╭─ Available data

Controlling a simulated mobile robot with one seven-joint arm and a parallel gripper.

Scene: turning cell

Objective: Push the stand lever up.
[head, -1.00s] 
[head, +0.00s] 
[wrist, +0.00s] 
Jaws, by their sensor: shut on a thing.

╰─

→ Given request:
Repeat every line of the material exactly as given.

→ Task answer:
Controlling a simulated mobile robot with one seven-joint arm and a parallel gripper.

Scene: turning cell

Objective: Push the stand lever up.
[head, -1.00s] 
[head, +0.00s] 
[wrist, +0.00s] 
Jaws, by their sensor: shut on a thing.

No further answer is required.